Alguns meses atrás, uma thread tomou conta do Twitter ao expor uma rixa renascentista entre Michelangelo e Leonardo Da Vinci. De repente, a rede social foi tomada por uma série de conteúdos incríveis expondo detalhes... Foi tipo o portal Ego do século XV. Daí convidamos a Ari Noert (@arinoert), responsável por todo aquele conteúdo maravilhoso, pra falar um pouco mais pra gente.
E como por aqui tudo é alimento pra criatividade, lançamos uma coleção inspirada na contenda renascentista. Confira a Coleção Michelangelo x Da Vinci clicando aqui.
Agora, fique com essa aula de história da arte por Ari Noert:
Michelangelo
Michelangelo Buonarotti (1475-1564) foi um escultor, pintor, arquiteto e poeta do Renascimento italiano. Ao lado dos também Renaissancers Leonardo Da Vinci (1452-1519) e Rafael Sanzio (1483-1520), ele é um dos grandes nomes desse período, além de claro, ter se tornado uma tartaruga ninja junto com eles, alguns séculos depois.
É difícil escapar da genialidade de Michelangelo, suas obras estão entre as mais famosas da história da humanidade: a escultura de cinco metros de altura do herói bíblico “Davi” (1501-04), a “Pietà” (1498) e toda sua simbologia tocante, a Capela Sistina no Vaticano com um complexo conjunto de afrescos, onde um sempre se destacou mais que tudo, e virou uma das obras de arte mais admiradas e copiadas de todos os tempos: “A Criação de Adão” (1512).
Considerado por muitos o maior artista de seu tempo (e até de todos os tempos), ele era conhecido como “O Divino”, e até hoje o mito de que ele teria nascido com um “dom” e que era um gênio extraordinário está entre nós. Porém, longe disso: na realidade, como a maioria dos artistas, foram anos de prática, trabalho duro e muito sofrimento que fizeram o homem criar tudo que tornaria ele uma lenda.

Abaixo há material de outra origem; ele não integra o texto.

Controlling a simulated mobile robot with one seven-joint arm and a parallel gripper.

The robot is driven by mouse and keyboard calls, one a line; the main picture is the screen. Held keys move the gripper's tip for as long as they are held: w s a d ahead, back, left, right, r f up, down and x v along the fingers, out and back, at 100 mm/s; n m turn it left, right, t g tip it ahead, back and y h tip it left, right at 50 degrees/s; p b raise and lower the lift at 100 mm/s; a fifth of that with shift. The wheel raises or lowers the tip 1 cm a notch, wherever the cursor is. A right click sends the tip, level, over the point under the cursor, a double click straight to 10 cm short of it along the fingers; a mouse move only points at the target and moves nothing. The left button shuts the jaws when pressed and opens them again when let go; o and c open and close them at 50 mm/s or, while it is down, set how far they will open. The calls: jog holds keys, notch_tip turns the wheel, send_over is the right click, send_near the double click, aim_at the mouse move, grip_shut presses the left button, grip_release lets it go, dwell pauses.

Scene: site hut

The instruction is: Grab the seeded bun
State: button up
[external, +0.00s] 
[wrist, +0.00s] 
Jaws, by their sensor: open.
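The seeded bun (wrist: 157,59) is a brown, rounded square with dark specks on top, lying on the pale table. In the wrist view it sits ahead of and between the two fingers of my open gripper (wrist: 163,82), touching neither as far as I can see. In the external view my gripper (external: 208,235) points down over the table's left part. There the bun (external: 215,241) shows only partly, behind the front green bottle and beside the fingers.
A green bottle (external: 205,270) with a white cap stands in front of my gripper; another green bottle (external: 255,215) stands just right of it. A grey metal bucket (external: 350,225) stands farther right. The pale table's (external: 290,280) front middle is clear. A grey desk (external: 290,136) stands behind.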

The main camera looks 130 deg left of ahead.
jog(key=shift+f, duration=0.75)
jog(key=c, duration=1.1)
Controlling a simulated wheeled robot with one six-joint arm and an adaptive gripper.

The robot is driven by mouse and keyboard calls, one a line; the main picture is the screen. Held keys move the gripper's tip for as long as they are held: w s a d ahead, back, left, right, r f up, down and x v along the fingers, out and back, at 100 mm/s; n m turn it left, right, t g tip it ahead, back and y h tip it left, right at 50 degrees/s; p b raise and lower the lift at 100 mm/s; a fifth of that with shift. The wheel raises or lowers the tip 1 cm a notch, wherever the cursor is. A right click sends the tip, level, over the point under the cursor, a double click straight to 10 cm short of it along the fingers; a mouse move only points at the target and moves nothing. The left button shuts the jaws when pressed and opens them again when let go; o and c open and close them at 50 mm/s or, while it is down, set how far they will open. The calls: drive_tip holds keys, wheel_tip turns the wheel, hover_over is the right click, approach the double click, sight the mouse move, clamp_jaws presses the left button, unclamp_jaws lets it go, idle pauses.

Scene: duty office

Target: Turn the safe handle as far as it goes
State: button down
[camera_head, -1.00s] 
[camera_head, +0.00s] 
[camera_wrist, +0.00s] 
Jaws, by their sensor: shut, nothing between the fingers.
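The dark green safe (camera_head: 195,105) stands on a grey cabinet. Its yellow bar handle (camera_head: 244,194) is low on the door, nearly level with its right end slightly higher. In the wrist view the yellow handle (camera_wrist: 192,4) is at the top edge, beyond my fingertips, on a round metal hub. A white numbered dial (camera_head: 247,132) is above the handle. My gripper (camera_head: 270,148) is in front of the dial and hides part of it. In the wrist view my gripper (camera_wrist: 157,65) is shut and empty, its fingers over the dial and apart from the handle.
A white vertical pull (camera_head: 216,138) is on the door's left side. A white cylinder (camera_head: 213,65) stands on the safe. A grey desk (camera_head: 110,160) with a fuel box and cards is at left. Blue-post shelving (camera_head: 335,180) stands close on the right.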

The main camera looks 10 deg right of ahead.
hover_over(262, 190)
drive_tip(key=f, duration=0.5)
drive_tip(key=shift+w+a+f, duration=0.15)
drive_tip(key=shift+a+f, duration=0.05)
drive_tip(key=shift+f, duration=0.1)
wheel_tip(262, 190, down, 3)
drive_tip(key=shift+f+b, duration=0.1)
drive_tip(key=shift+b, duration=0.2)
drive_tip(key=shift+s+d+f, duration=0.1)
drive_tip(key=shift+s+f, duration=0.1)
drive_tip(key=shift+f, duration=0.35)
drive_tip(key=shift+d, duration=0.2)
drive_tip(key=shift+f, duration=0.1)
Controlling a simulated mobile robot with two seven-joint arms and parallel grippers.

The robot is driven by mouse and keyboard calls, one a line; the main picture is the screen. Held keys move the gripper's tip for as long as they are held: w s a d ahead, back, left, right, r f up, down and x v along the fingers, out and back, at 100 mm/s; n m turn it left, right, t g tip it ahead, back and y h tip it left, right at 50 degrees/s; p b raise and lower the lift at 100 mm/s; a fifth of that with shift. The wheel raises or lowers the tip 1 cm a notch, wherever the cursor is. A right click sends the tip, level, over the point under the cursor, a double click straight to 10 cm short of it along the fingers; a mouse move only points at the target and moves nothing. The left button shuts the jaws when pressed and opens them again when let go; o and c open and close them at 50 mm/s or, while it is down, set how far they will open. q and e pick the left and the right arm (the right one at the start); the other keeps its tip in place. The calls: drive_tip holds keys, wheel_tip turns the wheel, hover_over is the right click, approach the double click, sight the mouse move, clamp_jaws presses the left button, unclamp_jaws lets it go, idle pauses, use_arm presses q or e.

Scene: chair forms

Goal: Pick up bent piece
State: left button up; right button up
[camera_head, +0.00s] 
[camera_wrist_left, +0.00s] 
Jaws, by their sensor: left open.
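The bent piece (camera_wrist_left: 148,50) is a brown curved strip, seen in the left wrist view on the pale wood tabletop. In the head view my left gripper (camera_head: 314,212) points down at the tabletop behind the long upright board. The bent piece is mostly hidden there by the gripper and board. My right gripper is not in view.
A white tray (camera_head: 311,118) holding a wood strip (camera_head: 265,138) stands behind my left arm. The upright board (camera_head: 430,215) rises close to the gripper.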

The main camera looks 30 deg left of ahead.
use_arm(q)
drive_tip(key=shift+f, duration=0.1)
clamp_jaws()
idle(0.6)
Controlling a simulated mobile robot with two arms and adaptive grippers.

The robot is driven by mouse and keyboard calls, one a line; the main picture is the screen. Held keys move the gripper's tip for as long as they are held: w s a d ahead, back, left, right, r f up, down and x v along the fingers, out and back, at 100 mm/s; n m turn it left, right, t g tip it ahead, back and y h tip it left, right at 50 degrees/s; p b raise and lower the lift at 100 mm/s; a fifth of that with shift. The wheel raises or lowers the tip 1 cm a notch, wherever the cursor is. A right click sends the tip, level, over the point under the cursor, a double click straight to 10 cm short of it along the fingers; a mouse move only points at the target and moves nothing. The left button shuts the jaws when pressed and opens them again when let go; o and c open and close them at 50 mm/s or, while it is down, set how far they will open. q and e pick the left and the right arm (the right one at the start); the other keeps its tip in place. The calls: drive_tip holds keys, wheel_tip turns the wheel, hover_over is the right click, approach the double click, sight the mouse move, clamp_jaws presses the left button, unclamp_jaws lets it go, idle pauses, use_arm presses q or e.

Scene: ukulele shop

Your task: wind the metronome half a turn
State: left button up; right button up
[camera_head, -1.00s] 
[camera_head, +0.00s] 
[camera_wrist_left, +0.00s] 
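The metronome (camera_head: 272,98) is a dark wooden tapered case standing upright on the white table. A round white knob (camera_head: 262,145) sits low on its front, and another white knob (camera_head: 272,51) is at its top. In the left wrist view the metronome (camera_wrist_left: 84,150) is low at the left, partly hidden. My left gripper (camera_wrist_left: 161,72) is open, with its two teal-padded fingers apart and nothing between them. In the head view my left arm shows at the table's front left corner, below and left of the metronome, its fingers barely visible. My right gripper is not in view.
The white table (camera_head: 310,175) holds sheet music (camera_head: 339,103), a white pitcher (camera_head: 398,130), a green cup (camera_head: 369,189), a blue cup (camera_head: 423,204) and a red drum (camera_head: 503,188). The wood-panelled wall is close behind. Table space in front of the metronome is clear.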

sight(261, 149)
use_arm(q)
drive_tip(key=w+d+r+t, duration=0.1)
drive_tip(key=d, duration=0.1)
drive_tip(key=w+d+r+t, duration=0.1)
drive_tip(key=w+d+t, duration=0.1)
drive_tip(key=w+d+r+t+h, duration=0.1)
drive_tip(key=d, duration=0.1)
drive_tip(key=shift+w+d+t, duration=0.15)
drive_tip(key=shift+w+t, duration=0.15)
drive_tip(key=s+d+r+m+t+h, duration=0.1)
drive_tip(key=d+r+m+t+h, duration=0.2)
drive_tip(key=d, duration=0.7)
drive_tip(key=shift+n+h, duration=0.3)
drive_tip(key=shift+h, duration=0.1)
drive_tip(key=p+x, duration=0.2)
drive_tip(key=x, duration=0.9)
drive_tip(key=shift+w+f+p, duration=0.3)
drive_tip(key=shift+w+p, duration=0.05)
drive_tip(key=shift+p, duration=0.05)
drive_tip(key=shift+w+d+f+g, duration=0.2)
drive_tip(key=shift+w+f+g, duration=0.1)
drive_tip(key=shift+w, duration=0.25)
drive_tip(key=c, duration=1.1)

E assim como é difícil escapar da genialidade de Michelangelo, era difícil escapar DELE também: com uma lista de desafetos maior que estátua do Davi, Michelangelo se desentendeu com artistas, escritores, Papas e qualquer outro que deu azar de cruzar seu caminho. Tinha um nariz eternamente torto, quebrado em uma briga de socos com outro pintor. Tinha um ódio profundo por Leonardo Da Vinci, que se tornou seu maior rival, e sérios problemas com Rafael Sanzio, o que até culminou em dedo na tela e gritaria: é possível que eles tenham saído no tapa, quando Michelangelo soube que o corajoso Rafael entrou na Capela Sistina na sua ausência, para fuçar o que ele estava fazendo por lá (Michelangelo trancava a Capela quando estava ausente e não deixava ninguém ver o andamento de seu processo criativo lá dentro).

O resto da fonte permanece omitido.